◆ **Your objective**
Reproduce every entry exactly.

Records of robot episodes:
********************
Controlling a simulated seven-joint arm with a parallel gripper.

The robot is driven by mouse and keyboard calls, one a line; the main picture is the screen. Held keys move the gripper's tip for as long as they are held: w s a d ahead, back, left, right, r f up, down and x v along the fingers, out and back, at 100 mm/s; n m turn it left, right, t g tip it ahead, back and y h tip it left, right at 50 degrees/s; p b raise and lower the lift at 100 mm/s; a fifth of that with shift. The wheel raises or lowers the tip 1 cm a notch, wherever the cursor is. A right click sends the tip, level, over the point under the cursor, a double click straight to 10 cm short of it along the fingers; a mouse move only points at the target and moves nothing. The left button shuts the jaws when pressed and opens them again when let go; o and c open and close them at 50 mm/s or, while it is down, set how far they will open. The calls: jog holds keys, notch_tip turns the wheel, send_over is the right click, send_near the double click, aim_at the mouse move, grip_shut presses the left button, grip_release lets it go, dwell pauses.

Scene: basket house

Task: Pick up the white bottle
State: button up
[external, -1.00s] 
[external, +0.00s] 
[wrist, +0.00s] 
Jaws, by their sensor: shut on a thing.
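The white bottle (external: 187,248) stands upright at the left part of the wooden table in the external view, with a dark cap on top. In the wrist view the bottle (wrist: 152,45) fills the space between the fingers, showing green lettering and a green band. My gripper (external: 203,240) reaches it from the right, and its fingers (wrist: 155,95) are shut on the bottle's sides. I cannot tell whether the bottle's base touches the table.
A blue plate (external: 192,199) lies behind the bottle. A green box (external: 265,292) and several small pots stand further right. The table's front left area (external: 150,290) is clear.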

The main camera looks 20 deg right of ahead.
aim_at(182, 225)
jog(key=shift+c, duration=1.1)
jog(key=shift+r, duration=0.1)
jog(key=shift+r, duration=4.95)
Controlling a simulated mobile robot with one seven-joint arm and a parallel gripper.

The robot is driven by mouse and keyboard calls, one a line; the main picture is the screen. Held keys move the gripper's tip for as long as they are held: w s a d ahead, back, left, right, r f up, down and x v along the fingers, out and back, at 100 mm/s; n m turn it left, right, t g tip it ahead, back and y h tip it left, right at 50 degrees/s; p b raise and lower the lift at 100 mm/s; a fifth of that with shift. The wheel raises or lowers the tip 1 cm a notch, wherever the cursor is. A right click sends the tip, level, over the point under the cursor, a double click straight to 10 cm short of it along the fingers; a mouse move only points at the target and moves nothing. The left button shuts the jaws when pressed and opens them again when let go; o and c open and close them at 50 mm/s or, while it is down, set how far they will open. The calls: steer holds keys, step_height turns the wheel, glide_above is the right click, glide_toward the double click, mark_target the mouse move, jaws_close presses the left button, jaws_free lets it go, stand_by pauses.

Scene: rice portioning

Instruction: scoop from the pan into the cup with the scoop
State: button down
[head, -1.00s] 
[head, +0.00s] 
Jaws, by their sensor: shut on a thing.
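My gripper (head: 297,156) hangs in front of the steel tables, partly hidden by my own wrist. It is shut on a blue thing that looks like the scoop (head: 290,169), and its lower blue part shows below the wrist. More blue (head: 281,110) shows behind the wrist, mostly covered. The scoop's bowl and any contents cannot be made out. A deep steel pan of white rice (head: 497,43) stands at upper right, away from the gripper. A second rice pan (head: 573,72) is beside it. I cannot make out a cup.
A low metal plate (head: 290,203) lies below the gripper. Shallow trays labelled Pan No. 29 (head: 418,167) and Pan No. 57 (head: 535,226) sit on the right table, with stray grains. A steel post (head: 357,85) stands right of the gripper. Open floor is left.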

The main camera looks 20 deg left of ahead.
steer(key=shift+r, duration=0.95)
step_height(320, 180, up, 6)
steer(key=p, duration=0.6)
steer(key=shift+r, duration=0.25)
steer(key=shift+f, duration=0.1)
********************
◆ **Exercise solution**
Controlling a simulated seven-joint arm with a parallel gripper.

The robot is driven by mouse and keyboard calls, one a line; the main picture is the screen. Held keys move the gripper's tip for as long as they are held: w s a d ahead, back, left, right, r f up, down and x v along the fingers, out and back, at 100 mm/s; n m turn it left, right, t g tip it ahead, back and y h tip it left, right at 50 degrees/s; p b raise and lower the lift at 100 mm/s; a fifth of that with shift. The wheel raises or lowers the tip 1 cm a notch, wherever the cursor is. A right click sends the tip, level, over the point under the cursor, a double click straight to 10 cm short of it along the fingers; a mouse move only points at the target and moves nothing. The left button shuts the jaws when pressed and opens them again when let go; o and c open and close them at 50 mm/s or, while it is down, set how far they will open. The calls: jog holds keys, notch_tip turns the wheel, send_over is the right click, send_near the double click, aim_at the mouse move, grip_shut presses the left button, grip_release lets it go, dwell pauses.

Scene: basket house

Task: Pick up the white bottle
State: button up
[external, -1.00s] 
[external, +0.00s] 
[wrist, +0.00s] 
Jaws, by their sensor: shut on a thing.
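The white bottle (external: 187,248) stands upright at the left part of the wooden table in the external view, with a dark cap on top. In the wrist view the bottle (wrist: 152,45) fills the space between the fingers, showing green lettering and a green band. My gripper (external: 203,240) reaches it from the right, and its fingers (wrist: 155,95) are shut on the bottle's sides. I cannot tell whether the bottle's base touches the table.
A blue plate (external: 192,199) lies behind the bottle. A green box (external: 265,292) and several small pots stand further right. The table's front left area (external: 150,290) is clear.

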The main camera looks 20 deg right of ahead.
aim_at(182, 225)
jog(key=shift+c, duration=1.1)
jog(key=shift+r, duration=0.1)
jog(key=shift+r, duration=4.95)
Controlling a simulated mobile robot with one seven-joint arm and a parallel gripper.

The robot is driven by mouse and keyboard calls, one a line; the main picture is the screen. Held keys move the gripper's tip for as long as they are held: w s a d ahead, back, left, right, r f up, down and x v along the fingers, out and back, at 100 mm/s; n m turn it left, right, t g tip it ahead, back and y h tip it left, right at 50 degrees/s; p b raise and lower the lift at 100 mm/s; a fifth of that with shift. The wheel raises or lowers the tip 1 cm a notch, wherever the cursor is. A right click sends the tip, level, over the point under the cursor, a double click straight to 10 cm short of it along the fingers; a mouse move only points at the target and moves nothing. The left button shuts the jaws when pressed and opens them again when let go; o and c open and close them at 50 mm/s or, while it is down, set how far they will open. The calls: steer holds keys, step_height turns the wheel, glide_above is the right click, glide_toward the double click, mark_target the mouse move, jaws_close presses the left button, jaws_free lets it go, stand_by pauses.

Scene: rice portioning

Instruction: scoop from the pan into the cup with the scoop
State: button down
[head, -1.00s] 
[head, +0.00s] 
Jaws, by their sensor: shut on a thing.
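My gripper (head: 297,156) hangs in front of the steel tables, partly hidden by my own wrist. It is shut on a blue thing that looks like the scoop (head: 290,169), and its lower blue part shows below the wrist. More blue (head: 281,110) shows behind the wrist, mostly covered. The scoop's bowl and any contents cannot be made out. A deep steel pan of white rice (head: 497,43) stands at upper right, away from the gripper. A second rice pan (head: 573,72) is beside it. I cannot make out a cup.
A low metal plate (head: 290,203) lies below the gripper. Shallow trays labelled Pan No. 29 (head: 418,167) and Pan No. 57 (head: 535,226) sit on the right table, with stray grains. A steel post (head: 357,85) stands right of the gripper. Open floor is left.

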The main camera looks 20 deg left of ahead.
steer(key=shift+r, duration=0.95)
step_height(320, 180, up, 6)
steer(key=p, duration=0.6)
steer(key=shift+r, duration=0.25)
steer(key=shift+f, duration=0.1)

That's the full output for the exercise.